Einige Stufen sind so steil, dass man es vorzieht, zu gehen. Vergeblich späht man nach den Höhen hinauf, hoffend, dass der Kegel bald ein Ende nehmen werde. Doch beständig erheben sich vor und über uns neue Blockrücken, und mit unaufhörlichen Unterbrechungen schreitet der Zug zum Dschukti-la hinauf.

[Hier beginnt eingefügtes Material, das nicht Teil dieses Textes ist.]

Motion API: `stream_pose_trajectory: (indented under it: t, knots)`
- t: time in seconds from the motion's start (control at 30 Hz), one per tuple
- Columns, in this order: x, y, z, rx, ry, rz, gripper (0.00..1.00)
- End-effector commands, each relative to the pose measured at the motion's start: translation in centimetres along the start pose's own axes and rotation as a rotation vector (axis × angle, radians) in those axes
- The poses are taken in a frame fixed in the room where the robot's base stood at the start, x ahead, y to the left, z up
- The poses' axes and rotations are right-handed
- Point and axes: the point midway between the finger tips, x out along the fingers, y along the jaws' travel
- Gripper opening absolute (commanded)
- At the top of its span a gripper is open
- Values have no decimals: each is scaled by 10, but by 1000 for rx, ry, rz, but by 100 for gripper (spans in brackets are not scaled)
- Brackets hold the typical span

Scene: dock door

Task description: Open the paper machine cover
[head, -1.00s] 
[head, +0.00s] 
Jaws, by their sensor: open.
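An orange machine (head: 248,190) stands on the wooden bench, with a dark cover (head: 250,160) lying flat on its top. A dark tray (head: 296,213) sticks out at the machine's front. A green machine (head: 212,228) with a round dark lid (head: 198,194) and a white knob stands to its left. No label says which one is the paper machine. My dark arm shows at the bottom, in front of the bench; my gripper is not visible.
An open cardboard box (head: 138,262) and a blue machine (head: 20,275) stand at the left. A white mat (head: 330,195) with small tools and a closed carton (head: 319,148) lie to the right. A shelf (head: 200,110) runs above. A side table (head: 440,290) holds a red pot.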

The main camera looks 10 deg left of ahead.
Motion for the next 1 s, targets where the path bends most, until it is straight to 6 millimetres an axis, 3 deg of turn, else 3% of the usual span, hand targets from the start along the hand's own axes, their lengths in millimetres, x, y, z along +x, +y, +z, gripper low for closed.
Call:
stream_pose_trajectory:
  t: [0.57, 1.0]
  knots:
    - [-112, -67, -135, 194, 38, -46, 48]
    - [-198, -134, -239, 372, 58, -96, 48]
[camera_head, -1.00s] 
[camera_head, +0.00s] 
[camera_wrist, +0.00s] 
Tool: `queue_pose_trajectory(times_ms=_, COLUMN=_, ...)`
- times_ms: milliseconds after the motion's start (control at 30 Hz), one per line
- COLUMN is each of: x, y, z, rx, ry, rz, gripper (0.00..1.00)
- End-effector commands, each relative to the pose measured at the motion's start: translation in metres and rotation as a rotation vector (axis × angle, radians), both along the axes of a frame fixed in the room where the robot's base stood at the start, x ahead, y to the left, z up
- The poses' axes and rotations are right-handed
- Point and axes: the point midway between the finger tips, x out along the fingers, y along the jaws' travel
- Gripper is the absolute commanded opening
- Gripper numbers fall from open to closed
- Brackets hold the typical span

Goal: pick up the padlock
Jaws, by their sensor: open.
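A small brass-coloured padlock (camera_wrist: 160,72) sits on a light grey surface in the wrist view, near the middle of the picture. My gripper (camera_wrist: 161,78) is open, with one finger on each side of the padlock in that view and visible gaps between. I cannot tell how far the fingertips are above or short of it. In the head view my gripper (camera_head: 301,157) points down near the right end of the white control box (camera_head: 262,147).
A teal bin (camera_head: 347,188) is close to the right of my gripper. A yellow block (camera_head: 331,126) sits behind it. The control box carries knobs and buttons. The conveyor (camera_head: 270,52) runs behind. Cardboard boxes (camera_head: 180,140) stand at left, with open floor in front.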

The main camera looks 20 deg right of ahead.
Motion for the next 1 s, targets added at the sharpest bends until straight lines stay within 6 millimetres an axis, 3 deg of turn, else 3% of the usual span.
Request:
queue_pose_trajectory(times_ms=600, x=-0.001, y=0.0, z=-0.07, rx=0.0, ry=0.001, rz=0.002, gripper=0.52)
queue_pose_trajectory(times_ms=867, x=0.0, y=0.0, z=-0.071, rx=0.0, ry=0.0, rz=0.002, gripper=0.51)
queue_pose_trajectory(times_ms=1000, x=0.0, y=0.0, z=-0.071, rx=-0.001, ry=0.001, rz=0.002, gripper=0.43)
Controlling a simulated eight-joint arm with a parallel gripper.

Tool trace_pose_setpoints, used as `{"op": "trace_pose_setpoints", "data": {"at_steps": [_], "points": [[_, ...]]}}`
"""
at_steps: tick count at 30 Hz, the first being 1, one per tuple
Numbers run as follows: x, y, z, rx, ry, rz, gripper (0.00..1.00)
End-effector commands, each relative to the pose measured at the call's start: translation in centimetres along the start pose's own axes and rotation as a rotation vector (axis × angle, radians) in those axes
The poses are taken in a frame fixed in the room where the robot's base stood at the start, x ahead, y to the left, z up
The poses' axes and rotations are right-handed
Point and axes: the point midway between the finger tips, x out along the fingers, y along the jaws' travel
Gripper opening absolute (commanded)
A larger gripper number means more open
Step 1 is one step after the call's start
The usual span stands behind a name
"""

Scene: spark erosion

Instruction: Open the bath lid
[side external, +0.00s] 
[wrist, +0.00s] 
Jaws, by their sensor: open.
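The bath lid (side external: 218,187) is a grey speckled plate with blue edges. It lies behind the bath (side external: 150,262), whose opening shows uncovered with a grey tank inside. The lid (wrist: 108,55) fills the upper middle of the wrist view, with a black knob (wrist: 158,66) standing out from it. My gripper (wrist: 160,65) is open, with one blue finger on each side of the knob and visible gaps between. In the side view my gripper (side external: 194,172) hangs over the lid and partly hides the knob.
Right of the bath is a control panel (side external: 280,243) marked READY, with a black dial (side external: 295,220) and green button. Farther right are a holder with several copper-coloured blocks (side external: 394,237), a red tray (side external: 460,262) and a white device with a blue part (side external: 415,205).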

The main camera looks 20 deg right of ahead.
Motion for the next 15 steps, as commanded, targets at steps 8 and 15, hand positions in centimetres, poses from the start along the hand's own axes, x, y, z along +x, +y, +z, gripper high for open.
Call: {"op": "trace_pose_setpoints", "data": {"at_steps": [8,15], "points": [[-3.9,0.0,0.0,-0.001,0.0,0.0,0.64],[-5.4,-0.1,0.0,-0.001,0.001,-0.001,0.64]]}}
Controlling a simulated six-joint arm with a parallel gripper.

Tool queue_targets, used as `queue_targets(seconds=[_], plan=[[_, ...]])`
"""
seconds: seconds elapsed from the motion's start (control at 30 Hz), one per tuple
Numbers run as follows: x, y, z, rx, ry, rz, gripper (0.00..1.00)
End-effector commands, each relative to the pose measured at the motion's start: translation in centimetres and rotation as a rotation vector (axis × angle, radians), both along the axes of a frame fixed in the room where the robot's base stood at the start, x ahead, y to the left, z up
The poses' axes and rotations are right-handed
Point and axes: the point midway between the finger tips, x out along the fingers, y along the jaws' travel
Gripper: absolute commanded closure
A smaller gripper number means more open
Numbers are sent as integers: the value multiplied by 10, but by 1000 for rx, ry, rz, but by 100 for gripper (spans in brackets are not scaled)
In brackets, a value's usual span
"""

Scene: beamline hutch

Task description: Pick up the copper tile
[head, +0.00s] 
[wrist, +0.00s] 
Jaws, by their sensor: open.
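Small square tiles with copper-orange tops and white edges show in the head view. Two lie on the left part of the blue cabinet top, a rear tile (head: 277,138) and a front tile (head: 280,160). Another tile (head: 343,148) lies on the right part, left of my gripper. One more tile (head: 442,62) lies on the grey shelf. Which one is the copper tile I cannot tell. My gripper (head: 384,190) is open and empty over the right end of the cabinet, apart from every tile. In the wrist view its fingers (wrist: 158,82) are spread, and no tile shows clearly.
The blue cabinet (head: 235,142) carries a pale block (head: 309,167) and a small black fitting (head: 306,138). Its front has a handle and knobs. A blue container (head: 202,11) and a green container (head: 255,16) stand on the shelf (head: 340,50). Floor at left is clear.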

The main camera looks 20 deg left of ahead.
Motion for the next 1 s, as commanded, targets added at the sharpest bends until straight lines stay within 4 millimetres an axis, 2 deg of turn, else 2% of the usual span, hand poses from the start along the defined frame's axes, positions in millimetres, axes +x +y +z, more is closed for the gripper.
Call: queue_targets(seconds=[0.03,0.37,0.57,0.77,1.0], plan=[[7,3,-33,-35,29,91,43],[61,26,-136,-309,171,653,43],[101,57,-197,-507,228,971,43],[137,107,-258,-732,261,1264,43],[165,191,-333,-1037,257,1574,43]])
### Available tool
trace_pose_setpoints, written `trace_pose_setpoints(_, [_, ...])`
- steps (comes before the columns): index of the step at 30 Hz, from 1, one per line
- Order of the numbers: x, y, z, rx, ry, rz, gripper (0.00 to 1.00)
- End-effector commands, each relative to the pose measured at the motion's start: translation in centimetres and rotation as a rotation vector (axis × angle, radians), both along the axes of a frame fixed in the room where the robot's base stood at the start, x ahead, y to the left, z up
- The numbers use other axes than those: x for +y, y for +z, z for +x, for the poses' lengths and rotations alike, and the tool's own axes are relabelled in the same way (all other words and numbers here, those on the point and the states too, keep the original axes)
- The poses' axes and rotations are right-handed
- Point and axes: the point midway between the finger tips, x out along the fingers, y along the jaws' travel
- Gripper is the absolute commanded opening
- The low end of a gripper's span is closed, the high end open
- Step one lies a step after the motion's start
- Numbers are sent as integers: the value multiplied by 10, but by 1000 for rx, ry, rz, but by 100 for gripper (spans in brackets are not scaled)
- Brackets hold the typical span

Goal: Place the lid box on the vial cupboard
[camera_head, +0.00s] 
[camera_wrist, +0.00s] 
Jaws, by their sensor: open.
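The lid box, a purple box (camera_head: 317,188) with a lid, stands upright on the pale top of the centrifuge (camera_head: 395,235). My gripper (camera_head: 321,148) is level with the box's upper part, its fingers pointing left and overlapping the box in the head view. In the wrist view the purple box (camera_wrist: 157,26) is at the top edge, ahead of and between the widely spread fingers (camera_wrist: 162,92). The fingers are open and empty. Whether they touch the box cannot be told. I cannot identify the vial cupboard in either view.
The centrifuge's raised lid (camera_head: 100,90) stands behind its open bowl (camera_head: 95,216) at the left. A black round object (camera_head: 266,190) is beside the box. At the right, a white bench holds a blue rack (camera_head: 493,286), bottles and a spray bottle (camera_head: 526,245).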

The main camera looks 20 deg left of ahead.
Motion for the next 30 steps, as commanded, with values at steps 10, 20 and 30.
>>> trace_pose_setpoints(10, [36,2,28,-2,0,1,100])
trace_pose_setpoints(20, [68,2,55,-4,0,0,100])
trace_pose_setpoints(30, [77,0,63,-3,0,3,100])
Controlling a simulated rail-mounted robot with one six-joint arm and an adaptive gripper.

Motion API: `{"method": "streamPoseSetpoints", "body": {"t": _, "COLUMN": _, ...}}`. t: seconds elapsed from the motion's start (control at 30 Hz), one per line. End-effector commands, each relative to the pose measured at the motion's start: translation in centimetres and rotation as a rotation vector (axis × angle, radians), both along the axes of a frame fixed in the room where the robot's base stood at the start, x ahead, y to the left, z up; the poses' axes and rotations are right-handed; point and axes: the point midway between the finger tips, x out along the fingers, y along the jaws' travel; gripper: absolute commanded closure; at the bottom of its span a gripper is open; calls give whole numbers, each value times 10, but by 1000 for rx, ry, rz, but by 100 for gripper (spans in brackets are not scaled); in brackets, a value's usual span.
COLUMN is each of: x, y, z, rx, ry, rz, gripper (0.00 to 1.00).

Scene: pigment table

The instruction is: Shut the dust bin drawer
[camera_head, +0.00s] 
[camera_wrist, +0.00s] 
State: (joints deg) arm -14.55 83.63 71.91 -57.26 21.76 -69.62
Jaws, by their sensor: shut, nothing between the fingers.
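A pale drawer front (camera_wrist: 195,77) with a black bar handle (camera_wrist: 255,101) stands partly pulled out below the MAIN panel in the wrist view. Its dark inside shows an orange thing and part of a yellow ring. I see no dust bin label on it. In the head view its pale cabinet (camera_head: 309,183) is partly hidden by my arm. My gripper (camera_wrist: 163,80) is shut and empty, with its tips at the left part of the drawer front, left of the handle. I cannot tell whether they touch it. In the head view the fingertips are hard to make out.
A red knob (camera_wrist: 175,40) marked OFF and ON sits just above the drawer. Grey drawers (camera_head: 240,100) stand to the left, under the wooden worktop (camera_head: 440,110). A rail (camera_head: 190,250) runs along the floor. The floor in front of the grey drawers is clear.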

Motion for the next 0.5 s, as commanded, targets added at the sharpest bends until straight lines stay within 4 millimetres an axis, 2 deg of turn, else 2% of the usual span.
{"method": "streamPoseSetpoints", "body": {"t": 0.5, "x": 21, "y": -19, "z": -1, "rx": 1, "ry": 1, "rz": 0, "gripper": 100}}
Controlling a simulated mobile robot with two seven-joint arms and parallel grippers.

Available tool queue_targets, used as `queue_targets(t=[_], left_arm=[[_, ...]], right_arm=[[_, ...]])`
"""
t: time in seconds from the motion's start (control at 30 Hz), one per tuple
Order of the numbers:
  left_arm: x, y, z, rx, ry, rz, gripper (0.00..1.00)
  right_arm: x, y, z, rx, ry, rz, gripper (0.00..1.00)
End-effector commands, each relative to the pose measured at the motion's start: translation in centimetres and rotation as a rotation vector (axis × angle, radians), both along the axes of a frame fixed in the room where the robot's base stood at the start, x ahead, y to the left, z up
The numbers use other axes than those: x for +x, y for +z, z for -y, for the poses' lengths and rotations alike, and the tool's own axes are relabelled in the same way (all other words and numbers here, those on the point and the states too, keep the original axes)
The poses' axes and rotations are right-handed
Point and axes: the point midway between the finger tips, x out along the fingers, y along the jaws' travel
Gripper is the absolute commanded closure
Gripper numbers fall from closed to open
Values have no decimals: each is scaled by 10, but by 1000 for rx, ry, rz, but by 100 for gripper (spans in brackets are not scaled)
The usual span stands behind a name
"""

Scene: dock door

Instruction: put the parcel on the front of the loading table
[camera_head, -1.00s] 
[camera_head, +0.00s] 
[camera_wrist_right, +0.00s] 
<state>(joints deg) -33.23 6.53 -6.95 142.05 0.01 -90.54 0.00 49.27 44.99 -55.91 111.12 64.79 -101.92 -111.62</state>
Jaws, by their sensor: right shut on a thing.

Meine gemieteten Yaks marschieren leicht und gewandt, und ich muss mich immer wieder wundern, dass die Pferde sich in den tückischen Löchern, die oft schwarz zwischen den Steinen gähnen, nicht die Beine brechen. Zuweilen sehen wir unter einem Felsblocke einen zugefrorenen, grünglänzenden Tümpel von mittlerer Größe. Im Süden schieben sich ein paar steil herabhängende Gletscherzungen zwischen schwarzen Felsschultern im Kamme der Kette vor. Das Eis des Gletscherendes glänzt wie polierter Stahl.

Die Steigung wird geringer, aber noch haben wir einen weiten Weg nach Nordwesten vor uns, ehe wir zwei kleine Steinmale mit flatternden Wimpeln und Schnüren erreichen. Es ist der Höhepunkt des Dschukti-la. Hier sauste der Westwind mit halber Sturmstärke, schneidend und rau. Die Karawane musste sogleich ihren Marsch fortsetzen und in das geschützte Tal auf der anderen Seite hinunterziehen. Ich selbst blieb mit dreien meiner Leute auf dem Passe, um seine Höhe über dem Meeresspiegel festzustellen. Es war mein fünfter Übergang über den Transhimalaja! Der Dschukti-la war allerdings schon überschritten worden, von Herrn Calvert und den Punditen. Aber ich wollte doch eine genaue Höhenbestimmung mit dem Siedethermometer haben. Es handelte sich jetzt nur darum, das Wasser mit den letzten Spiritustropfen, welche die Lampe noch enthielt, zum Sieden zu bringen.

Tundup Sonam und Rabsang bildeten mit ihren Pelzen einen Windschirm, und ich zündete den Docht an; das Wasser begann in dem Gefäß zu summen und zu singen, und bald stieg die Quecksilbersäule in dem Rohre des Thermometers. Da erlosch die Lampe! Doch sollte ich hier auch tagelang warten müssen, die Höhe musste ich haben! Nie wieder würde mich das Schicksal zum Dschukti-la führen, und versäumte ich diese Gelegenheit, so würde ich es nachher bitter zu bereuen haben.